#### Dataset excerpt ####
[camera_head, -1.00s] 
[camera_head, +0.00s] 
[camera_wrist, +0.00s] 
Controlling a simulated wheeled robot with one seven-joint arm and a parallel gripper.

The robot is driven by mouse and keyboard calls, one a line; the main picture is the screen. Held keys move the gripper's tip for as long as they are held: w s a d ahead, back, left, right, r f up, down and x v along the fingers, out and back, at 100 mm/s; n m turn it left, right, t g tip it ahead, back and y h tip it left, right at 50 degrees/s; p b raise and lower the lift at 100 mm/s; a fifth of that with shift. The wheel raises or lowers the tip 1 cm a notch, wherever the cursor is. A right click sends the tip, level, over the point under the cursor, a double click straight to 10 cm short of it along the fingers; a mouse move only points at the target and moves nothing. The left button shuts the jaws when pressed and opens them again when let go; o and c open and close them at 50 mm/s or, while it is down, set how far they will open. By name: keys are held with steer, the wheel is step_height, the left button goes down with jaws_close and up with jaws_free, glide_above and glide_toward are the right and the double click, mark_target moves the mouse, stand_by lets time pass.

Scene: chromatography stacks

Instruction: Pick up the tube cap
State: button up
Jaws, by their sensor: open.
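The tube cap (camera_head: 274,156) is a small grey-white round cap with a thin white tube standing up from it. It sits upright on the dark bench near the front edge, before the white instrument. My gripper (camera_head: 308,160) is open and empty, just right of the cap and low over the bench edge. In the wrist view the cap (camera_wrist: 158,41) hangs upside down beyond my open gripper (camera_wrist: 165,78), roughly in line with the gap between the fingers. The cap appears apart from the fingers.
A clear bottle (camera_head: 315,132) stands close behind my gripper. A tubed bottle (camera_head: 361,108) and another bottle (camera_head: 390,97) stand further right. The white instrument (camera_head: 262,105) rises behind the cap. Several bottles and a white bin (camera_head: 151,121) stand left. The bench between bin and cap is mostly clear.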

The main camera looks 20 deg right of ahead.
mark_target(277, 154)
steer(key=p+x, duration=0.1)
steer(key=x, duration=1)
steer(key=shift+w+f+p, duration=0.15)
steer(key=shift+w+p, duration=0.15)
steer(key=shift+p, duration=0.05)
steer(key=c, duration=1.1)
####
What you are asked to do
Using the listing above, retype each line exactly.

Result for this exercise
[camera_head, -1.00s] 
[camera_head, +0.00s] 
[camera_wrist, +0.00s] 
Controlling a simulated wheeled robot with one seven-joint arm and a parallel gripper.

The robot is driven by mouse and keyboard calls, one a line; the main picture is the screen. Held keys move the gripper's tip for as long as they are held: w s a d ahead, back, left, right, r f up, down and x v along the fingers, out and back, at 100 mm/s; n m turn it left, right, t g tip it ahead, back and y h tip it left, right at 50 degrees/s; p b raise and lower the lift at 100 mm/s; a fifth of that with shift. The wheel raises or lowers the tip 1 cm a notch, wherever the cursor is. A right click sends the tip, level, over the point under the cursor, a double click straight to 10 cm short of it along the fingers; a mouse move only points at the target and moves nothing. The left button shuts the jaws when pressed and opens them again when let go; o and c open and close them at 50 mm/s or, while it is down, set how far they will open. By name: keys are held with steer, the wheel is step_height, the left button goes down with jaws_close and up with jaws_free, glide_above and glide_toward are the right and the double click, mark_target moves the mouse, stand_by lets time pass.

Scene: chromatography stacks

Instruction: Pick up the tube cap
State: button up
Jaws, by their sensor: open.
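The tube cap (camera_head: 274,156) is a small grey-white round cap with a thin white tube standing up from it. It sits upright on the dark bench near the front edge, before the white instrument. My gripper (camera_head: 308,160) is open and empty, just right of the cap and low over the bench edge. In the wrist view the cap (camera_wrist: 158,41) hangs upside down beyond my open gripper (camera_wrist: 165,78), roughly in line with the gap between the fingers. The cap appears apart from the fingers.
A clear bottle (camera_head: 315,132) stands close behind my gripper. A tubed bottle (camera_head: 361,108) and another bottle (camera_head: 390,97) stand further right. The white instrument (camera_head: 262,105) rises behind the cap. Several bottles and a white bin (camera_head: 151,121) stand left. The bench between bin and cap is mostly clear.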

The main camera looks 20 deg right of ahead.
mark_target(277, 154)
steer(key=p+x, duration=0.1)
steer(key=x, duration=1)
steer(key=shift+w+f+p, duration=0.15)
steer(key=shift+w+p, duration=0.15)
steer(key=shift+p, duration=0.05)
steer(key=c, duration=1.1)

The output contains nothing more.